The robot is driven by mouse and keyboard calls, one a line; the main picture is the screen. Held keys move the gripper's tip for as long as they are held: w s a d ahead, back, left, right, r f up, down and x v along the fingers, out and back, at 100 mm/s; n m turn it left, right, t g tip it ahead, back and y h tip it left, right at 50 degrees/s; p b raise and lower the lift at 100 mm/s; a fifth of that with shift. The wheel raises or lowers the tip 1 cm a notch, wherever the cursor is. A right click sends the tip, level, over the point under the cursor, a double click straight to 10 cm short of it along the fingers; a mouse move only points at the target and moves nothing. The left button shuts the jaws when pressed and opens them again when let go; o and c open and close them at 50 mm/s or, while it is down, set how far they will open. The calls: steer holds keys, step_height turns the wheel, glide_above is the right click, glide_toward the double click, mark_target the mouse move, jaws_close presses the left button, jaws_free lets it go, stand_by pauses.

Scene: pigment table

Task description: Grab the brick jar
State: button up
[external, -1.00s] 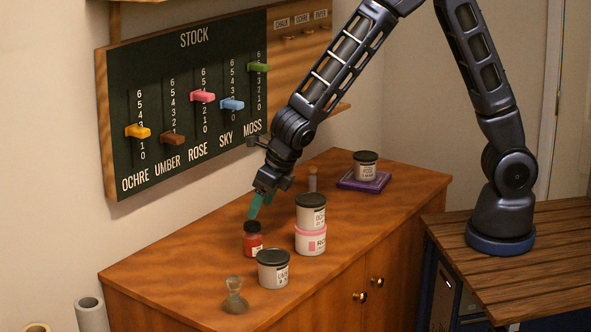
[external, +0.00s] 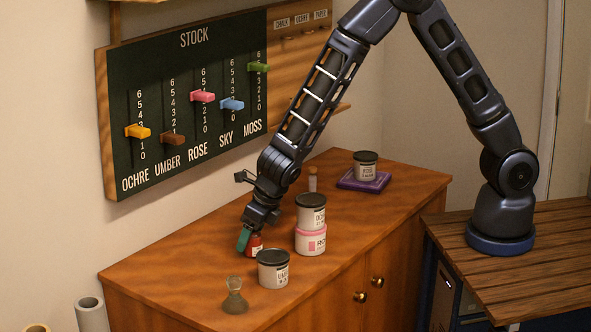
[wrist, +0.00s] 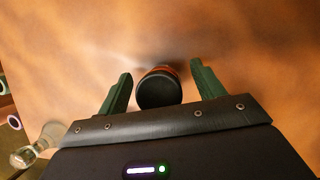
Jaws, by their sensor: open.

----------------

* What to do *
Reproduce every line precisely as given, omitting all pictures.

* Solution below *
The robot is driven by mouse and keyboard calls, one a line; the main picture is the screen. Held keys move the gripper's tip for as long as they are held: w s a d ahead, back, left, right, r f up, down and x v along the fingers, out and back, at 100 mm/s; n m turn it left, right, t g tip it ahead, back and y h tip it left, right at 50 degrees/s; p b raise and lower the lift at 100 mm/s; a fifth of that with shift. The wheel raises or lowers the tip 1 cm a notch, wherever the cursor is. A right click sends the tip, level, over the point under the cursor, a double click straight to 10 cm short of it along the fingers; a mouse move only points at the target and moves nothing. The left button shuts the jaws when pressed and opens them again when let go; o and c open and close them at 50 mm/s or, while it is down, set how far they will open. The calls: steer holds keys, step_height turns the wheel, glide_above is the right click, glide_toward the double click, mark_target the mouse move, jaws_close presses the left button, jaws_free lets it go, stand_by pauses.

Scene: pigment table

Task description: Grab the brick jar
State: button up
[external, -1.00s] 
[external, +0.00s] 
[wrist, +0.00s] 
Jaws, by their sensor: open.

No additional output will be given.